WORK REQUIRED
Give the number of lines containing the word "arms" and nothing more.

PROVIDED RECORDS
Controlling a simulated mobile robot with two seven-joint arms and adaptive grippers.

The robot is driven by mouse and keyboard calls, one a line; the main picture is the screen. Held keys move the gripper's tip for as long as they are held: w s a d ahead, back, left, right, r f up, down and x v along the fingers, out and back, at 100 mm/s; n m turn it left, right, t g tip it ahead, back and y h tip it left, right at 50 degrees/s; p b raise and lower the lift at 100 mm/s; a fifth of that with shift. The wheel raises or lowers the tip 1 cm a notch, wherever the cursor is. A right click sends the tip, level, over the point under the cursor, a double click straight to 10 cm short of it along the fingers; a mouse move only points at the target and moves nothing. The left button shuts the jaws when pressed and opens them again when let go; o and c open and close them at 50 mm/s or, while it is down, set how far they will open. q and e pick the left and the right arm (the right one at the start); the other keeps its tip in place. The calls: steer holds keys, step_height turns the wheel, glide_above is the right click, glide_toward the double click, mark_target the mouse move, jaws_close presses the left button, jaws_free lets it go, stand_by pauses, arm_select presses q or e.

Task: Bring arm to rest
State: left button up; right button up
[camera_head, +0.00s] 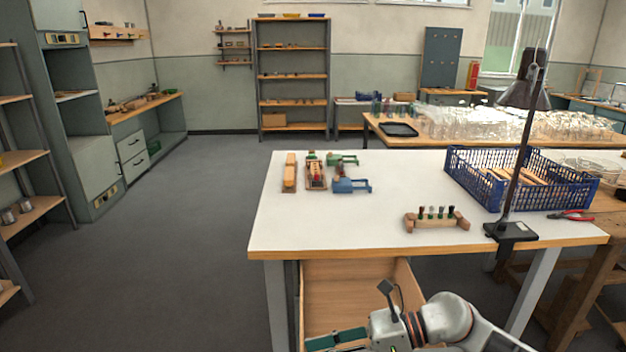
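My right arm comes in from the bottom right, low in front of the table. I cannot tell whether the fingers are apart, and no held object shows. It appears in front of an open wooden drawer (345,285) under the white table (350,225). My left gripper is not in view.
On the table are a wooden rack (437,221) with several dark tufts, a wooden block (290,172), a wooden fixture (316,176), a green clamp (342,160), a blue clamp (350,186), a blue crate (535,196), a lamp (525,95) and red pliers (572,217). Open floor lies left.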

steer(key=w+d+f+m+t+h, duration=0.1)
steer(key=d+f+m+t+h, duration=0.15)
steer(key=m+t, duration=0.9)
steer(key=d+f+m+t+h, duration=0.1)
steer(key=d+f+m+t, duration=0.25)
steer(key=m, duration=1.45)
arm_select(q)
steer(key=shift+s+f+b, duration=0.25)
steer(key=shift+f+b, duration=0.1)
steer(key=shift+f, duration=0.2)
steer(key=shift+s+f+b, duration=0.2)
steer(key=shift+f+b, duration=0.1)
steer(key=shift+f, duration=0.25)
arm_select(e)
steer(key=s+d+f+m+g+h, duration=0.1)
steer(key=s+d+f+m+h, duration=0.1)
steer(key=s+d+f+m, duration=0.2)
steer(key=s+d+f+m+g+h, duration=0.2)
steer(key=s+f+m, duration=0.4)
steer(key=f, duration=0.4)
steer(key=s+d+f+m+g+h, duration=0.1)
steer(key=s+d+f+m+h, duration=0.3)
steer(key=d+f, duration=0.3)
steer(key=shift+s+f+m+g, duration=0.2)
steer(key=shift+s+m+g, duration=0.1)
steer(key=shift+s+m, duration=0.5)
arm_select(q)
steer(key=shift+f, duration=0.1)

---

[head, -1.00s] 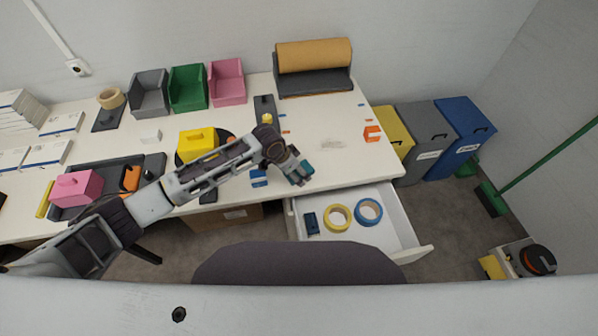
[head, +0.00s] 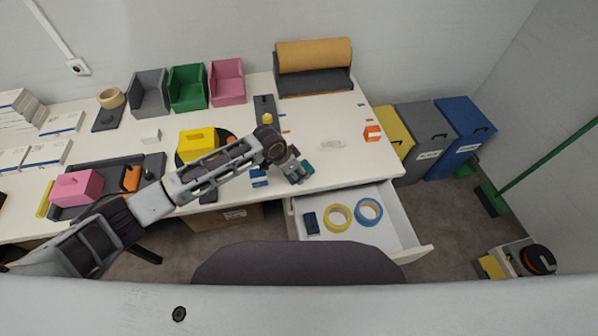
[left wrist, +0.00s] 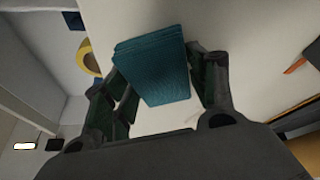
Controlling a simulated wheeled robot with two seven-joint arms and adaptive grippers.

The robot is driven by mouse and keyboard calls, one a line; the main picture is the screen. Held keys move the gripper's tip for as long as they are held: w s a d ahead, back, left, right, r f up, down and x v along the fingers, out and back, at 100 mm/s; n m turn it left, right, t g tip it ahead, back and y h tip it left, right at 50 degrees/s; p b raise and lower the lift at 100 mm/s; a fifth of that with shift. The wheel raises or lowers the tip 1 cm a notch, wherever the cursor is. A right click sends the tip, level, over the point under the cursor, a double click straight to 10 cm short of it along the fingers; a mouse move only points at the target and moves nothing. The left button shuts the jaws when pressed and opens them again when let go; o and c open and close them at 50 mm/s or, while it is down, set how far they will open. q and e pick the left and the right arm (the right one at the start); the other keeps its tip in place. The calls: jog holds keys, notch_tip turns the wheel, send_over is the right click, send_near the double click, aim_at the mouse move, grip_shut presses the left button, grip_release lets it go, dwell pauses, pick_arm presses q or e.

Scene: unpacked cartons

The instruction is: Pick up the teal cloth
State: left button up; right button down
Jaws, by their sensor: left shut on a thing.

THE OUTPUT
2